DATA EXTRACT:
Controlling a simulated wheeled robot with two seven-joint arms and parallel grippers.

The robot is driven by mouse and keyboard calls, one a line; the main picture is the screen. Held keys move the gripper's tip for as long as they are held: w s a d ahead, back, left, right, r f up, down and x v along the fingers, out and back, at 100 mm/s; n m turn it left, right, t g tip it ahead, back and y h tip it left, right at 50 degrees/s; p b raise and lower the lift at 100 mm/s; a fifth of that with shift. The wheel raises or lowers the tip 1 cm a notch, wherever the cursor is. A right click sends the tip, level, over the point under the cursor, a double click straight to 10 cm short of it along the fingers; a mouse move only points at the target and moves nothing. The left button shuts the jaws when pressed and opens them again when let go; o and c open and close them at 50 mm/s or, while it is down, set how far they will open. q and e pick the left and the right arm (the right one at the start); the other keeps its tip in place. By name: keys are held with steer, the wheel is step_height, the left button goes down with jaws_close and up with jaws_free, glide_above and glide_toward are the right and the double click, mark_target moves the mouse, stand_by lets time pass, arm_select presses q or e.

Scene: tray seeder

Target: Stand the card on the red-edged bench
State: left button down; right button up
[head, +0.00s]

THE REQUEST: Repeat the data in its entirety, character for character.

TASK ANSWER:
Controlling a simulated wheeled robot with two seven-joint arms and parallel grippers.

The robot is driven by mouse and keyboard calls, one a line; the main picture is the screen. Held keys move the gripper's tip for as long as they are held: w s a d ahead, back, left, right, r f up, down and x v along the fingers, out and back, at 100 mm/s; n m turn it left, right, t g tip it ahead, back and y h tip it left, right at 50 degrees/s; p b raise and lower the lift at 100 mm/s; a fifth of that with shift. The wheel raises or lowers the tip 1 cm a notch, wherever the cursor is. A right click sends the tip, level, over the point under the cursor, a double click straight to 10 cm short of it along the fingers; a mouse move only points at the target and moves nothing. The left button shuts the jaws when pressed and opens them again when let go; o and c open and close them at 50 mm/s or, while it is down, set how far they will open. q and e pick the left and the right arm (the right one at the start); the other keeps its tip in place. By name: keys are held with steer, the wheel is step_height, the left button goes down with jaws_close and up with jaws_free, glide_above and glide_toward are the right and the double click, mark_target moves the mouse, stand_by lets time pass, arm_select presses q or e.

Scene: tray seeder

Target: Stand the card on the red-edged bench
State: left button down; right button up
[head, +0.00s]

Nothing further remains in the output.